BALTIMORE—Entering Saturday night’s game against the Tigers, the Orioles’ bullpen has a 3.33 ERA, and that’s without two of their most reliable relievers — right-handers Mychal Givens and Dillon Tate.
Givens (left knee inflammation) and Tate (right elbow) have yet to pitch this season. Manager Brandon Hyde said that Tate will throw for the first time in his rehab assignment for High-A Aberdeen at Wilmington. Givens will work later in the week, Hyde said. He didn’t want to estimate how many outings Tate would need.
“You never want to put a number on it because you don’t know how guys are going to recover after,” Hyde said. “Hopefully, he gets a few and feels great after.”
Hyde was expecting his bullpen to have six veteran pieces — Givens, Tate, Keegan Akin, Bryan Baker, Félix Bautista and Cionel Pérez — but he’s gotten contributions from Mike Baumann and Yennier Cano while Pérez has lagged.
“We’re going to have absences throughout the year. That’s what happens with bullpens and pitching in general,” Hyde said. “Not everybody’s going to be 100 percent, usually. They’ve done a good job—especially of late—pitching really well the last handful of games.

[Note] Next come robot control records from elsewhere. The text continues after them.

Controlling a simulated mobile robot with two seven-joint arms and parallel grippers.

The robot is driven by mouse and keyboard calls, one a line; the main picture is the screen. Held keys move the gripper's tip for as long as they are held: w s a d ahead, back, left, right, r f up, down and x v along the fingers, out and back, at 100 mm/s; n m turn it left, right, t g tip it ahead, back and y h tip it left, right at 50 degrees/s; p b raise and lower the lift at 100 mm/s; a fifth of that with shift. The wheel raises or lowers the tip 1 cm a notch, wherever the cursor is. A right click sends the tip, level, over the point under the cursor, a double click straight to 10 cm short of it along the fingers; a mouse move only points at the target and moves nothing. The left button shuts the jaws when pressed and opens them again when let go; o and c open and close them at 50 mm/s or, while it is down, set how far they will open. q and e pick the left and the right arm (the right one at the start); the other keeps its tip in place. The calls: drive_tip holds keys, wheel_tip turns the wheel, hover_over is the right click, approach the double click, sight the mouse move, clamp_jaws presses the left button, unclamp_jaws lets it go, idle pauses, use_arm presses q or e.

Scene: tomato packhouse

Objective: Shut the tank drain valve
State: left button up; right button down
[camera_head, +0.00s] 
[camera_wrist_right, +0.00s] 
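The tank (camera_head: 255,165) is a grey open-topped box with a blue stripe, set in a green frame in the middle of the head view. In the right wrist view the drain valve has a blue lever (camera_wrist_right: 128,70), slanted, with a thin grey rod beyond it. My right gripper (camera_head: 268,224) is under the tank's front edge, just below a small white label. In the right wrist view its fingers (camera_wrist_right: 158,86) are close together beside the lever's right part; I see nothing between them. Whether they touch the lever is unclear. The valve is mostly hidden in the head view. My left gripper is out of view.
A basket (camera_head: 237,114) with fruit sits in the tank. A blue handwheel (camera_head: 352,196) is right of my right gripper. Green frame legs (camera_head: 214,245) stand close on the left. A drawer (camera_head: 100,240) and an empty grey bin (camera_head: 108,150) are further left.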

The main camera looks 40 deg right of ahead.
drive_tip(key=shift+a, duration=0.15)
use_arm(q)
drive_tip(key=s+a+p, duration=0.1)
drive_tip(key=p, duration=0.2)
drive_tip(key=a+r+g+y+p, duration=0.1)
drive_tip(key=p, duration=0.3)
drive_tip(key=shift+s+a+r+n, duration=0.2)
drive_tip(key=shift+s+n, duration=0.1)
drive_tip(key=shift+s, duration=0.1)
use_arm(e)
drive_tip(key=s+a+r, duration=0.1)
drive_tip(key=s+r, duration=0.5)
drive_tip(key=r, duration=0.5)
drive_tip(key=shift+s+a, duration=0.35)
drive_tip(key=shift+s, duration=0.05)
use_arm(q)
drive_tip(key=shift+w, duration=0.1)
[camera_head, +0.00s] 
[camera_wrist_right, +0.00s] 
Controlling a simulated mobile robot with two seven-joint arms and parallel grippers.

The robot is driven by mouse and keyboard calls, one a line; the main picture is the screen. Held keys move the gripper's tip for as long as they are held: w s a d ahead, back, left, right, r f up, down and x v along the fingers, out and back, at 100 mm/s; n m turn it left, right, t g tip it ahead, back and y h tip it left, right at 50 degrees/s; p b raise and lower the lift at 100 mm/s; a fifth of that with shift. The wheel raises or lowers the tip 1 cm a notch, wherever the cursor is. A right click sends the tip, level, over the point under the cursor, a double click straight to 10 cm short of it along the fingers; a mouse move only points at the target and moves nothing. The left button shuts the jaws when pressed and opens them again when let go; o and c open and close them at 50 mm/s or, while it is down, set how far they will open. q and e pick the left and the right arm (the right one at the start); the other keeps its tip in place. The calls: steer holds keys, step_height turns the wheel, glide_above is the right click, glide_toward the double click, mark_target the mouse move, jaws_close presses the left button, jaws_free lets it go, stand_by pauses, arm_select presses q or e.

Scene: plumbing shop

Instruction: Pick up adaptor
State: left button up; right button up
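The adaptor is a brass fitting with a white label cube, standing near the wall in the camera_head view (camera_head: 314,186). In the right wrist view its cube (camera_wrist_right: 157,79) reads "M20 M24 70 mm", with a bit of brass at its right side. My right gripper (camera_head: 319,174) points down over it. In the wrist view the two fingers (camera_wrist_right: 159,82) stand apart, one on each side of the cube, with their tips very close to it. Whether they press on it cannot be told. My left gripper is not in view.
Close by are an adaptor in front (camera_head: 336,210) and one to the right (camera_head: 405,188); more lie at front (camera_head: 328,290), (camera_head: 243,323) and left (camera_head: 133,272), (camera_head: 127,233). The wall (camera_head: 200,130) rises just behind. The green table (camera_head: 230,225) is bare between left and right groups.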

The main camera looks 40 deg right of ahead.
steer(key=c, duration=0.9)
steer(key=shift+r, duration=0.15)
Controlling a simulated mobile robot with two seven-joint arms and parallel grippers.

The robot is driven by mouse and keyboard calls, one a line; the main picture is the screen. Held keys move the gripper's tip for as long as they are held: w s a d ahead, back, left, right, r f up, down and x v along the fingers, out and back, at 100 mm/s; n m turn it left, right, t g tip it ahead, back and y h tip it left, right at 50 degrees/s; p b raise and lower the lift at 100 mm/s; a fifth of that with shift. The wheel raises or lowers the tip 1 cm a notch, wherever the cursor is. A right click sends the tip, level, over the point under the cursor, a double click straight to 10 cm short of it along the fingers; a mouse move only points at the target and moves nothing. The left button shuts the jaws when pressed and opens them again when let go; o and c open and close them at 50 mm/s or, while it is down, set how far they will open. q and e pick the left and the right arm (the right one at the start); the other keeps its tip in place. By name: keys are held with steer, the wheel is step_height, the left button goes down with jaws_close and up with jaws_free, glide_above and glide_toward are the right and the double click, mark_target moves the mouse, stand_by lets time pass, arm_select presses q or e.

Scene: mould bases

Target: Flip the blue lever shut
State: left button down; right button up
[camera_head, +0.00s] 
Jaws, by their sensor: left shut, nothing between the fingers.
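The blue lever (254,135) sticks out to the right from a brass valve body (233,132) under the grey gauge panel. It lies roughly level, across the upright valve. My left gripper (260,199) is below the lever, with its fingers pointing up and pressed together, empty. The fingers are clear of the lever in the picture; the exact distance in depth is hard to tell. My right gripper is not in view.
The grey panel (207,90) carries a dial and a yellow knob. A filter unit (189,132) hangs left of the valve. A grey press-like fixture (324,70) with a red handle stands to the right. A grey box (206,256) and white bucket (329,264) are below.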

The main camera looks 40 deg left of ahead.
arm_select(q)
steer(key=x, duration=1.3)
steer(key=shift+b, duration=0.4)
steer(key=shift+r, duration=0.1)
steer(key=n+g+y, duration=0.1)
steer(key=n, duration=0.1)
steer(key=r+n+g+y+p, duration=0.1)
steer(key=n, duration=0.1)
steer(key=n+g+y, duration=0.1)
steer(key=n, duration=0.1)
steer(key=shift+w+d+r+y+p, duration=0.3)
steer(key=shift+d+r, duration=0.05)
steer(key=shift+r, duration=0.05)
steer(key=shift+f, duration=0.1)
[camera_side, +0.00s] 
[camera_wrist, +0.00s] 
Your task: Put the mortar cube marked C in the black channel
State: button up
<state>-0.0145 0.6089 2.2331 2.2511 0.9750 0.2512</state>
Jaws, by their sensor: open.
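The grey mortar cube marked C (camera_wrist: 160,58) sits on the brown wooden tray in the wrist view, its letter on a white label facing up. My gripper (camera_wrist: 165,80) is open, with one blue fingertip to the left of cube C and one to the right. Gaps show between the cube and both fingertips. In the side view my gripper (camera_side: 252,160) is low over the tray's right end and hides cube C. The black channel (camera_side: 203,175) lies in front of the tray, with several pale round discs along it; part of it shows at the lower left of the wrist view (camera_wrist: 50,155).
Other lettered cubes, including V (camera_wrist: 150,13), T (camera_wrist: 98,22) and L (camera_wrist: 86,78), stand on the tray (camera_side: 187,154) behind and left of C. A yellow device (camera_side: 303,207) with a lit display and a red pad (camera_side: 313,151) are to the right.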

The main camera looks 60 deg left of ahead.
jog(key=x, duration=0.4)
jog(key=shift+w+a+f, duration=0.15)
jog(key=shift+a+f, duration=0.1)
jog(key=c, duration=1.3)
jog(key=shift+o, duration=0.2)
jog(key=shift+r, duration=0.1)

“It would be nice to have a couple of guys back that have some major league experience and done some good things. Hopefully, that’s around the corner, but in the meantime I think our guys have picked up the slack pretty well. I like where we are right now.”
Here are Hyde’s thoughts on some his relievers:
Pérez (4.50 ERA., 16 hits in eight innings)
“Missing the middle part of the plate in some instances. He’s really, really tough to hit so teams, players are aggressive against him. Don’t want to get to two strikes, and he just made a couple of mistakes, middle part of the plate. There hasn’t been damage against him, some singles, some balls getting through. Because of that, it led to a couple of walks in his last appearance because he wanted to bury some pitches and not have guys jump on him early. The stuff is still there. The confidence is still there. I haven’t lost confidence in him.”
Baker (2.61 ERA, four hits in 10 1/3 innings)
“I feel like the fastball velocity, the hop on it is more than it was early to start the year in the cold weather in Boston. Last night, the changeup was ridiculous. When he has the upper 90s fastball going with the really good changeup, the cut slider that he has, it’s three good pitches, pitching with a lot of confidence right now.
“He spent a lot of time in the minor leagues and got an opportunity. Whenever you get to the big leagues, you’re trying to figure some things out. He was trying to figure things out the first half last year. He realized his stuff played here and he could be good here. That’s what I saw the second half, a guy that was pitching with an edge, with a chip on his shoulder, unbelievably aggressive and that’s what he’s doing last year.”
Baumann (0.87 ERA in eight games)
“Sometimes, guys’ stuff changes a little bit in more of shorter sprint outings than having to try to stay out there for 80-plus pitches. We felt good about our rotation, so you wanted to see what he would look like coming out of the pen. Those last three appearances in spring, he threw the ball extremely well, and he’s carried it into this year and done a nice job out of the pen so far.”
Cano (retired all 12 batters he has faced)
“The last couple of weeks in spring training, I felt like there was a different mentality with him. He was more aggressive in the strike zone. Whether he figured it out in some side sessions, whatever happened there, you saw him throw more strikes. That was always the thing with him. Is he going to throw enough strikes? Because his stuff moves all over the place. If you look at some of his outings with us last year, just high pitch counts, long innings. If you look at his last two appearances, it’s five pitches and nine pitches. Obviously, he’s getting early swings and he’s working ahead in the count. That’s the key for him.”